▶ [Information provided]:
────

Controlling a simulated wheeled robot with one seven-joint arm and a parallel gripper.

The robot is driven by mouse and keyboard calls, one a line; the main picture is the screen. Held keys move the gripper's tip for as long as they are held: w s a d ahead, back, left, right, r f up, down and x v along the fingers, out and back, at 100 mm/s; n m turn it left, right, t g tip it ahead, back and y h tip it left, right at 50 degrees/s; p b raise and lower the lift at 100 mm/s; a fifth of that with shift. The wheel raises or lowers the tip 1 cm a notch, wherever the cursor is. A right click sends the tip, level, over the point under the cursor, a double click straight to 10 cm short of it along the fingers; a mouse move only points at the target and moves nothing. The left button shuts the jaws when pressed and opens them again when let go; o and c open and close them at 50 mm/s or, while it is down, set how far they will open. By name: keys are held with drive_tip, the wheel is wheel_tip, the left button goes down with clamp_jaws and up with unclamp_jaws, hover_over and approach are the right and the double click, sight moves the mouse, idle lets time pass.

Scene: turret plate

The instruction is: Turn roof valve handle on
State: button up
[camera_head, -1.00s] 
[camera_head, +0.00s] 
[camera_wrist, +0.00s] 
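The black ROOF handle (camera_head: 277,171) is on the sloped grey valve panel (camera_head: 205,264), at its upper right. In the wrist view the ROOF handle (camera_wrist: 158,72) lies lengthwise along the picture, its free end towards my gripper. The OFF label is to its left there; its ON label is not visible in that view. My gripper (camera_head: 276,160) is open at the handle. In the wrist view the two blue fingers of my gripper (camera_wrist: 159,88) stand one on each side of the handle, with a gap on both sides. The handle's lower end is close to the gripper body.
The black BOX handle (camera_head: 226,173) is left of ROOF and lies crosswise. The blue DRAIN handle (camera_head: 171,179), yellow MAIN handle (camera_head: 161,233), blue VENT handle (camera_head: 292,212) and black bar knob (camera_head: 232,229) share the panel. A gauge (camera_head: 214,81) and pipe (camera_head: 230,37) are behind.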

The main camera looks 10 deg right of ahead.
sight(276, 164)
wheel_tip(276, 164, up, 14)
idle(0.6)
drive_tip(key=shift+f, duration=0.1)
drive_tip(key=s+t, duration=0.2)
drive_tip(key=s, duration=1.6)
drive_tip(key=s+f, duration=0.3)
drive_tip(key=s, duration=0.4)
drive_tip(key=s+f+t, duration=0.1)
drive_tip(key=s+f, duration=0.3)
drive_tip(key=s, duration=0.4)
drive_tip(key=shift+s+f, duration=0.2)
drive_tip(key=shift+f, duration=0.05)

────

Write the material out exactly, with nothing left out.

▶ [Answer to this exercise]:
Controlling a simulated wheeled robot with one seven-joint arm and a parallel gripper.

The robot is driven by mouse and keyboard calls, one a line; the main picture is the screen. Held keys move the gripper's tip for as long as they are held: w s a d ahead, back, left, right, r f up, down and x v along the fingers, out and back, at 100 mm/s; n m turn it left, right, t g tip it ahead, back and y h tip it left, right at 50 degrees/s; p b raise and lower the lift at 100 mm/s; a fifth of that with shift. The wheel raises or lowers the tip 1 cm a notch, wherever the cursor is. A right click sends the tip, level, over the point under the cursor, a double click straight to 10 cm short of it along the fingers; a mouse move only points at the target and moves nothing. The left button shuts the jaws when pressed and opens them again when let go; o and c open and close them at 50 mm/s or, while it is down, set how far they will open. By name: keys are held with drive_tip, the wheel is wheel_tip, the left button goes down with clamp_jaws and up with unclamp_jaws, hover_over and approach are the right and the double click, sight moves the mouse, idle lets time pass.

Scene: turret plate

The instruction is: Turn roof valve handle on
State: button up
[camera_head, -1.00s] 
[camera_head, +0.00s] 
[camera_wrist, +0.00s] 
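The black ROOF handle (camera_head: 277,171) is on the sloped grey valve panel (camera_head: 205,264), at its upper right. In the wrist view the ROOF handle (camera_wrist: 158,72) lies lengthwise along the picture, its free end towards my gripper. The OFF label is to its left there; its ON label is not visible in that view. My gripper (camera_head: 276,160) is open at the handle. In the wrist view the two blue fingers of my gripper (camera_wrist: 159,88) stand one on each side of the handle, with a gap on both sides. The handle's lower end is close to the gripper body.
The black BOX handle (camera_head: 226,173) is left of ROOF and lies crosswise. The blue DRAIN handle (camera_head: 171,179), yellow MAIN handle (camera_head: 161,233), blue VENT handle (camera_head: 292,212) and black bar knob (camera_head: 232,229) share the panel. A gauge (camera_head: 214,81) and pipe (camera_head: 230,37) are behind.

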The main camera looks 10 deg right of ahead.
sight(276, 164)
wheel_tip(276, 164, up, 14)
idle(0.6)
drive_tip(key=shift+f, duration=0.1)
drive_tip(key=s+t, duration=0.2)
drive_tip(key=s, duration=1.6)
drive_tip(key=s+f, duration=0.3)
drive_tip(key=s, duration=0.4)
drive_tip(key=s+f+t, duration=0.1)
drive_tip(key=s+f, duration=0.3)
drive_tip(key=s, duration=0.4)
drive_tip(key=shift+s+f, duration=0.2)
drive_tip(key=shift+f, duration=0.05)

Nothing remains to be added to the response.